## Material provided

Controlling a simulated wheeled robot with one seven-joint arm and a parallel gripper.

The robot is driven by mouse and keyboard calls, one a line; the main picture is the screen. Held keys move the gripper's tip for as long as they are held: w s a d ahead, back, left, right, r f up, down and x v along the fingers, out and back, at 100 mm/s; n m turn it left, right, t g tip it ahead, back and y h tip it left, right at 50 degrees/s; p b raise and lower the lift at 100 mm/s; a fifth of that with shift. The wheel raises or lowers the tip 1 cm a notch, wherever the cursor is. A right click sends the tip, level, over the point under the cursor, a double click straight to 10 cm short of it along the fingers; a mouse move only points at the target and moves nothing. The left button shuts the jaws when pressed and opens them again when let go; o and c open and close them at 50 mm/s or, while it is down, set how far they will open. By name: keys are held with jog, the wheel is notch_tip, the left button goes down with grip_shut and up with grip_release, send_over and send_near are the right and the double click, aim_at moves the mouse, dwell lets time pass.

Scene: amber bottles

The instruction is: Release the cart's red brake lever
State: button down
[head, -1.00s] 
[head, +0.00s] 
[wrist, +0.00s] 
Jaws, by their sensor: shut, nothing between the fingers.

## Task
Reproduce the material verbatim, line by line.

## Response to the exercise
Controlling a simulated wheeled robot with one seven-joint arm and a parallel gripper.

The robot is driven by mouse and keyboard calls, one a line; the main picture is the screen. Held keys move the gripper's tip for as long as they are held: w s a d ahead, back, left, right, r f up, down and x v along the fingers, out and back, at 100 mm/s; n m turn it left, right, t g tip it ahead, back and y h tip it left, right at 50 degrees/s; p b raise and lower the lift at 100 mm/s; a fifth of that with shift. The wheel raises or lowers the tip 1 cm a notch, wherever the cursor is. A right click sends the tip, level, over the point under the cursor, a double click straight to 10 cm short of it along the fingers; a mouse move only points at the target and moves nothing. The left button shuts the jaws when pressed and opens them again when let go; o and c open and close them at 50 mm/s or, while it is down, set how far they will open. By name: keys are held with jog, the wheel is notch_tip, the left button goes down with grip_shut and up with grip_release, send_over and send_near are the right and the double click, aim_at moves the mouse, dwell lets time pass.

Scene: amber bottles

The instruction is: Release the cart's red brake lever
State: button down
[head, -1.00s] 
[head, +0.00s] 
[wrist, +0.00s] 
Jaws, by their sensor: shut, nothing between the fingers.

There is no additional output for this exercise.